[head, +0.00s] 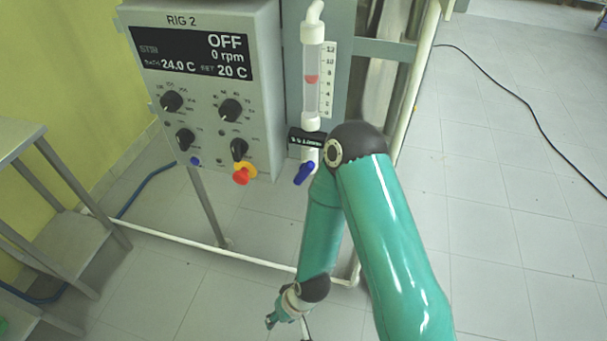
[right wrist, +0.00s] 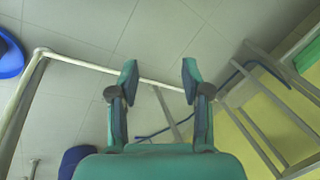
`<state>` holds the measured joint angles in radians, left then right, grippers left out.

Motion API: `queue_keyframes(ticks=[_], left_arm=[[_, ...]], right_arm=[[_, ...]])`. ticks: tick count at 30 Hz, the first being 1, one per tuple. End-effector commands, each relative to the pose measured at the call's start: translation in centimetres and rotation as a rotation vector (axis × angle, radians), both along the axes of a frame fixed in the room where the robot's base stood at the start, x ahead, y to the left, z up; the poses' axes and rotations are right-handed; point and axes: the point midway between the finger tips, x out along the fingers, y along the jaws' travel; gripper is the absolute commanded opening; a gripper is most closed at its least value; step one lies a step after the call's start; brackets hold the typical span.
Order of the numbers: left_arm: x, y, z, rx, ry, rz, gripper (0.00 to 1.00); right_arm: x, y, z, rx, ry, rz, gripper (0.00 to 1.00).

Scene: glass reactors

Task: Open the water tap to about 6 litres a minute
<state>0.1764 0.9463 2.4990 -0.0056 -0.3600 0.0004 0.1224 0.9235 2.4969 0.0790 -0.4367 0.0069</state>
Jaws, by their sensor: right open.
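The water tap has a blue handle (head: 305,173), set at a slant below the clear flow meter tube (head: 313,105) in the head view. A red float (head: 311,79) sits in the tube, roughly between the 6 and 8 marks of the scale (head: 328,80); the small figures are hard to read. My right gripper (head: 271,319) is low in the head view, well below the tap and apart from it. In the right wrist view the right gripper (right wrist: 160,76) is open, with nothing between its fingers. My left gripper is not in view.
The RIG 2 control box (head: 208,90) with black knobs and a red-and-yellow knob (head: 242,174) is left of the tap. A white pipe frame (head: 250,259) runs below. A grey metal stand (head: 60,190) is at left. Open floor (head: 510,200) lies right.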

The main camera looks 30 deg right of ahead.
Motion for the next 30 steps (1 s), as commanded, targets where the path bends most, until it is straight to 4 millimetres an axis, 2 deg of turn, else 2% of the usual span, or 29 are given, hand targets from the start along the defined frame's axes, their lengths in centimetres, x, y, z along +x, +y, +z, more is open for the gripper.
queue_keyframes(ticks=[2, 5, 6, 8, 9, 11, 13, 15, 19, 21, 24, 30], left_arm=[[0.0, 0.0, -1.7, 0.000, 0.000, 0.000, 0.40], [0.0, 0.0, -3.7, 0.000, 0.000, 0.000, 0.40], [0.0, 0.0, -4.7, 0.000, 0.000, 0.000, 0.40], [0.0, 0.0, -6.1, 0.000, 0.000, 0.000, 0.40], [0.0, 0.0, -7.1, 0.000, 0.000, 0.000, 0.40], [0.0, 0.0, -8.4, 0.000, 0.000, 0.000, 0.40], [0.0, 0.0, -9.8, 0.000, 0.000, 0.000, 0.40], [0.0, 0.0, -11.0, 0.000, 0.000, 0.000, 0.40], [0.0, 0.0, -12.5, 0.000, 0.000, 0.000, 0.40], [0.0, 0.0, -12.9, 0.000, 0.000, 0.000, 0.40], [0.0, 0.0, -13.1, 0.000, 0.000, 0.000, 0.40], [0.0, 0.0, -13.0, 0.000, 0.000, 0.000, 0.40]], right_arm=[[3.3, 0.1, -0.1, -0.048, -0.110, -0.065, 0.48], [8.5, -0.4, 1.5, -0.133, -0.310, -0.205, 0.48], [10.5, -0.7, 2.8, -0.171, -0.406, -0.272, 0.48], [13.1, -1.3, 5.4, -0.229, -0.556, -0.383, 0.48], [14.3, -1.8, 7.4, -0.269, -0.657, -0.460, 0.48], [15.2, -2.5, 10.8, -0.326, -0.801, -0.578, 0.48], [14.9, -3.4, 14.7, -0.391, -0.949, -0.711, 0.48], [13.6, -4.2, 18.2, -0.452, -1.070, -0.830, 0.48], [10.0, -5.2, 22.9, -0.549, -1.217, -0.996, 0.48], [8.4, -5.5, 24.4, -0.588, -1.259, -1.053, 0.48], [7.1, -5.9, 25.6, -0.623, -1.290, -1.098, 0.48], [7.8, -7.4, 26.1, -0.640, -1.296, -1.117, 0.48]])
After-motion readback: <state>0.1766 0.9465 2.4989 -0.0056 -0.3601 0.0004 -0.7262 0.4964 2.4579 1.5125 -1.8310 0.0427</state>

·····

## WORK REQUIRED
Repeat the listing above exactly, with no pictures.

## TASK RESPONSE
[head, +0.00s] 
[right wrist, +0.00s] 
`<state>` holds the measured joint angles in radians, left then right, grippers left out.

Motion API: `queue_keyframes(ticks=[_], left_arm=[[_, ...]], right_arm=[[_, ...]])`. ticks: tick count at 30 Hz, the first being 1, one per tuple. End-effector commands, each relative to the pose measured at the call's start: translation in centimetres and rotation as a rotation vector (axis × angle, radians), both along the axes of a frame fixed in the room where the robot's base stood at the start, x ahead, y to the left, z up; the poses' axes and rotations are right-handed; point and axes: the point midway between the finger tips, x out along the fingers, y along the jaws' travel; gripper is the absolute commanded opening; a gripper is most closed at its least value; step one lies a step after the call's start; brackets hold the typical span.
Order of the numbers: left_arm: x, y, z, rx, ry, rz, gripper (0.00 to 1.00); right_arm: x, y, z, rx, ry, rz, gripper (0.00 to 1.00).

Scene: glass reactors

Task: Open the water tap to about 6 litres a minute
<state>0.1764 0.9463 2.4990 -0.0056 -0.3600 0.0004 0.1224 0.9235 2.4969 0.0790 -0.4367 0.0069</state>
Jaws, by their sensor: right open.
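The water tap has a blue handle (head: 305,173), set at a slant below the clear flow meter tube (head: 313,105) in the head view. A red float (head: 311,79) sits in the tube, roughly between the 6 and 8 marks of the scale (head: 328,80); the small figures are hard to read. My right gripper (head: 271,319) is low in the head view, well below the tap and apart from it. In the right wrist view the right gripper (right wrist: 160,76) is open, with nothing between its fingers. My left gripper is not in view.
The RIG 2 control box (head: 208,90) with black knobs and a red-and-yellow knob (head: 242,174) is left of the tap. A white pipe frame (head: 250,259) runs below. A grey metal stand (head: 60,190) is at left. Open floor (head: 510,200) lies right.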

The main camera looks 30 deg right of ahead.
Motion for the next 30 steps (1 s), as commanded, targets where the path bends most, until it is straight to 4 millimetres an axis, 2 deg of turn, else 2% of the usual span, or 29 are given, hand targets from the start along the defined frame's axes, their lengths in centimetres, x, y, z along +x, +y, +z, more is open for the gripper.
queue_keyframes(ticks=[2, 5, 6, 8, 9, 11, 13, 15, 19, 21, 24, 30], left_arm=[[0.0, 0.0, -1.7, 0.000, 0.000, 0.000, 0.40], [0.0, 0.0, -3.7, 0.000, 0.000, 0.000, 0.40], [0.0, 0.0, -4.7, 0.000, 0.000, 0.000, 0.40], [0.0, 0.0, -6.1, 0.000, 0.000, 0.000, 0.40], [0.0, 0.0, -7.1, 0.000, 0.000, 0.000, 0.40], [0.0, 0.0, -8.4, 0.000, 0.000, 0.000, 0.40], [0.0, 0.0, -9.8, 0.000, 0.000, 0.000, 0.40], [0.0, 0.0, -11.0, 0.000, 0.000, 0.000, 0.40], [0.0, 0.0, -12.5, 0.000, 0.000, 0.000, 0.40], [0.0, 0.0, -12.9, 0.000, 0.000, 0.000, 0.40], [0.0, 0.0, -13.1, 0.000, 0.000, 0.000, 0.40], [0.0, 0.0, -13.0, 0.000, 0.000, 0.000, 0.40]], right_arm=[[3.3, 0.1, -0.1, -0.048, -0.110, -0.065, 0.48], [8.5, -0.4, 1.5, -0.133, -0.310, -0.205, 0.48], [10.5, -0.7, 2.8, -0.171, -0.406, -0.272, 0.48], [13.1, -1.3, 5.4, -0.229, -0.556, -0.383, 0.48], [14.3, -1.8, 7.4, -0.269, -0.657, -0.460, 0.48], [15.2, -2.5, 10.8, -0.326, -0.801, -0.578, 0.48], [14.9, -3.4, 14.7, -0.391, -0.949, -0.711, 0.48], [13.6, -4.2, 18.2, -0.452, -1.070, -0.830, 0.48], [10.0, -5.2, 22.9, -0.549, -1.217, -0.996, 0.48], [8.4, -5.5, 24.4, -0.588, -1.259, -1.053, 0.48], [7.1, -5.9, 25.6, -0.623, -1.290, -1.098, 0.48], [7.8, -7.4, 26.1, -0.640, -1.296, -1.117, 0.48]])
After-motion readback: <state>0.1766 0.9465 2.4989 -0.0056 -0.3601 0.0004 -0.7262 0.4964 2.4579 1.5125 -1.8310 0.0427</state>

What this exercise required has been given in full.